Filter the records below and copy every line containing the word "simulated".
============
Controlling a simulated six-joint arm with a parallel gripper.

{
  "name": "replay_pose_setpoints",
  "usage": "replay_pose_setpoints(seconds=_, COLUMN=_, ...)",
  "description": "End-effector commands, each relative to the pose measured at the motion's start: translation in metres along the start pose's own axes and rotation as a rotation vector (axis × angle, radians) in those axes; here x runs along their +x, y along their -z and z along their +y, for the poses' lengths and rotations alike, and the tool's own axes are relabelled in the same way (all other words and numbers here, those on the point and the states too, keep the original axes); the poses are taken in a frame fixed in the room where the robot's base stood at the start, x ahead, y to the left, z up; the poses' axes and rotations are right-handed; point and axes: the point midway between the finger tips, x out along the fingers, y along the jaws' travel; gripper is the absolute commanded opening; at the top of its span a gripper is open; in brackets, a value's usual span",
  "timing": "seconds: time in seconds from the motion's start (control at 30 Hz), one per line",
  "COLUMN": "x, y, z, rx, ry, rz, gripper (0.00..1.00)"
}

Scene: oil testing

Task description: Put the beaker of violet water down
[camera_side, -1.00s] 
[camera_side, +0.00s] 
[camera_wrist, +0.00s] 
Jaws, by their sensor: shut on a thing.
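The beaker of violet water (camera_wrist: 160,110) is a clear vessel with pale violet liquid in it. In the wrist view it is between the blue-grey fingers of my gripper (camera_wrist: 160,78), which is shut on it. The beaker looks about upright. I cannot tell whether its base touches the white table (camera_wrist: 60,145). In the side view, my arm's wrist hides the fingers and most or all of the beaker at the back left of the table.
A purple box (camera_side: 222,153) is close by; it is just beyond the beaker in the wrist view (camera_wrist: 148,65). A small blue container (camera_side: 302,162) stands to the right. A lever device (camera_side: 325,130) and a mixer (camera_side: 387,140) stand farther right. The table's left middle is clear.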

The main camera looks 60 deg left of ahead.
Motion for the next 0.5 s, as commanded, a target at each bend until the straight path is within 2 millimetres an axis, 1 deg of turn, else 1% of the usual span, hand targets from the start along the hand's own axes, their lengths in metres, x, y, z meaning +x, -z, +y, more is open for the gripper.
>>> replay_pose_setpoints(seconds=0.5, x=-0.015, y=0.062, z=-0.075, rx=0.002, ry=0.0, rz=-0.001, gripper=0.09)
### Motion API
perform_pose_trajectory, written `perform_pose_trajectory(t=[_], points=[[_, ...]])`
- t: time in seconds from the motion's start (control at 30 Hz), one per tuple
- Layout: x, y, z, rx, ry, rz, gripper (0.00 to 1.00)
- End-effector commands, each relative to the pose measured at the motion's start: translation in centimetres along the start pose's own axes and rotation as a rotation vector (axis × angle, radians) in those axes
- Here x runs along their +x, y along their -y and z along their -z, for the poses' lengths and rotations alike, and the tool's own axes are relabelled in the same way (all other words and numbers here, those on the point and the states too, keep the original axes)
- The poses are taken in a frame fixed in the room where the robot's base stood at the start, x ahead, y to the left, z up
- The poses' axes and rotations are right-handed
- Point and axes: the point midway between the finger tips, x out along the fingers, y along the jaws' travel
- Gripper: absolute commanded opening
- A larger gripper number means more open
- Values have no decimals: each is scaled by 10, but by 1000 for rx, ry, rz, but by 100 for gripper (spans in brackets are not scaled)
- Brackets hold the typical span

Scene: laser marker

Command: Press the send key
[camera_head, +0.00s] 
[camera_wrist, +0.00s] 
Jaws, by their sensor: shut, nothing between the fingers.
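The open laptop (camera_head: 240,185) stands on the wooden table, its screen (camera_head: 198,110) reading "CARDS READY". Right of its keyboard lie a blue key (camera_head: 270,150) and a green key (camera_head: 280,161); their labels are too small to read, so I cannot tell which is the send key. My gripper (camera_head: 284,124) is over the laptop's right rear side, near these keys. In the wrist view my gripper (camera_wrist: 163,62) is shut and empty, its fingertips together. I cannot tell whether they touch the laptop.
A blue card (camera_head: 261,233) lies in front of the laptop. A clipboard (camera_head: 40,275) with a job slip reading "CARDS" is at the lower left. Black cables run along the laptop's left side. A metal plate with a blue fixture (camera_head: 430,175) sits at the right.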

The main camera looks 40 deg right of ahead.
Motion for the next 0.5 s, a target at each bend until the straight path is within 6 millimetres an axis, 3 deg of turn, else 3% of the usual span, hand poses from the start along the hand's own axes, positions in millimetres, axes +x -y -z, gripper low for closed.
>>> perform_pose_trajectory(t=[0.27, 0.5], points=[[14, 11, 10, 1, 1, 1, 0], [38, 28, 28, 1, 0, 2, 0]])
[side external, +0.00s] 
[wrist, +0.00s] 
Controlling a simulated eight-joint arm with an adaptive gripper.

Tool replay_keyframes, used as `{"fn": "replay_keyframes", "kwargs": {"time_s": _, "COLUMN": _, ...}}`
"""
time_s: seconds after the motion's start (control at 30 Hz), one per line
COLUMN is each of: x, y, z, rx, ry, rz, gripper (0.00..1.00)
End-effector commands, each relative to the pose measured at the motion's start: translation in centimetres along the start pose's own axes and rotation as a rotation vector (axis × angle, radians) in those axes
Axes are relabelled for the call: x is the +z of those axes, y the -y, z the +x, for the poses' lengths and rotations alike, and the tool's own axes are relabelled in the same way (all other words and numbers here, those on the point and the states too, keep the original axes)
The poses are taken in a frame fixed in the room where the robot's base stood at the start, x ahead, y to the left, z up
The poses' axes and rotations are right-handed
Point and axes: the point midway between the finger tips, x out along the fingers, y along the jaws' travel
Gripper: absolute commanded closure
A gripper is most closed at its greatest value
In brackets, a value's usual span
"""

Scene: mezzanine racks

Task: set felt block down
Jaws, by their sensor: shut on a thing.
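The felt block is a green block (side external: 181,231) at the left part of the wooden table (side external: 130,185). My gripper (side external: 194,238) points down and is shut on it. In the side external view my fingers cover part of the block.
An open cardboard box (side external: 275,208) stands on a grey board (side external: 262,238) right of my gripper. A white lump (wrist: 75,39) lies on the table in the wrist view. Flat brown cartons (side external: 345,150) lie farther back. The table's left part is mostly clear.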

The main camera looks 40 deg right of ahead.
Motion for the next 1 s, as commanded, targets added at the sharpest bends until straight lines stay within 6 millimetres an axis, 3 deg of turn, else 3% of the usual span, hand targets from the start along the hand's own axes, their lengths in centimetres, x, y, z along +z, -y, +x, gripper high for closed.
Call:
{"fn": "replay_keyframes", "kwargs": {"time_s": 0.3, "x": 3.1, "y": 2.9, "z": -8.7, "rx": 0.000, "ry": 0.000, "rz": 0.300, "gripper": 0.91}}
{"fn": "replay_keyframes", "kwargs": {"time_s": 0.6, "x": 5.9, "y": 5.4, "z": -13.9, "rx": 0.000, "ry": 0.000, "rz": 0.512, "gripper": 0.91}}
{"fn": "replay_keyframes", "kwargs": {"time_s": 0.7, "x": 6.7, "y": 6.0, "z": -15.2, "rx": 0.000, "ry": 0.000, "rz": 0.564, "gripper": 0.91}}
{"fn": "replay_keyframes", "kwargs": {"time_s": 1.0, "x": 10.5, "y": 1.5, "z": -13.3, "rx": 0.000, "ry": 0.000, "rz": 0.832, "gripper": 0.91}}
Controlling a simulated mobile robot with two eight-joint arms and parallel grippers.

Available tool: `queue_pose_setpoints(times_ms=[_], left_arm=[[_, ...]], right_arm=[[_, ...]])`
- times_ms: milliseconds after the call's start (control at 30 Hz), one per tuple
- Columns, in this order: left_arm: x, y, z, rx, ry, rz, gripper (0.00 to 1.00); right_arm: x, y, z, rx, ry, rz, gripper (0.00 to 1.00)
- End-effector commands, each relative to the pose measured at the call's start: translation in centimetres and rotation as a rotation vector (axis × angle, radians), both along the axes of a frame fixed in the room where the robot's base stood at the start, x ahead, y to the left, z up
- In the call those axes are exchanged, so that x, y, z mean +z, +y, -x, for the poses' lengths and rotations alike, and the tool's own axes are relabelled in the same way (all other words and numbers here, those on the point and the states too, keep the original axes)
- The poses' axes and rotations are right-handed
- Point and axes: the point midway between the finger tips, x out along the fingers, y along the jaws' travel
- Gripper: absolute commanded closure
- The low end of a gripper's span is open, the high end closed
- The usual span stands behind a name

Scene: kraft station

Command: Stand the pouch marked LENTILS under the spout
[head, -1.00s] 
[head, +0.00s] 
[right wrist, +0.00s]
============
■ WRITTEN ANSWER:
Controlling a simulated six-joint arm with a parallel gripper.
Controlling a simulated eight-joint arm with an adaptive gripper.
Controlling a simulated mobile robot with two eight-joint arms and parallel grippers.

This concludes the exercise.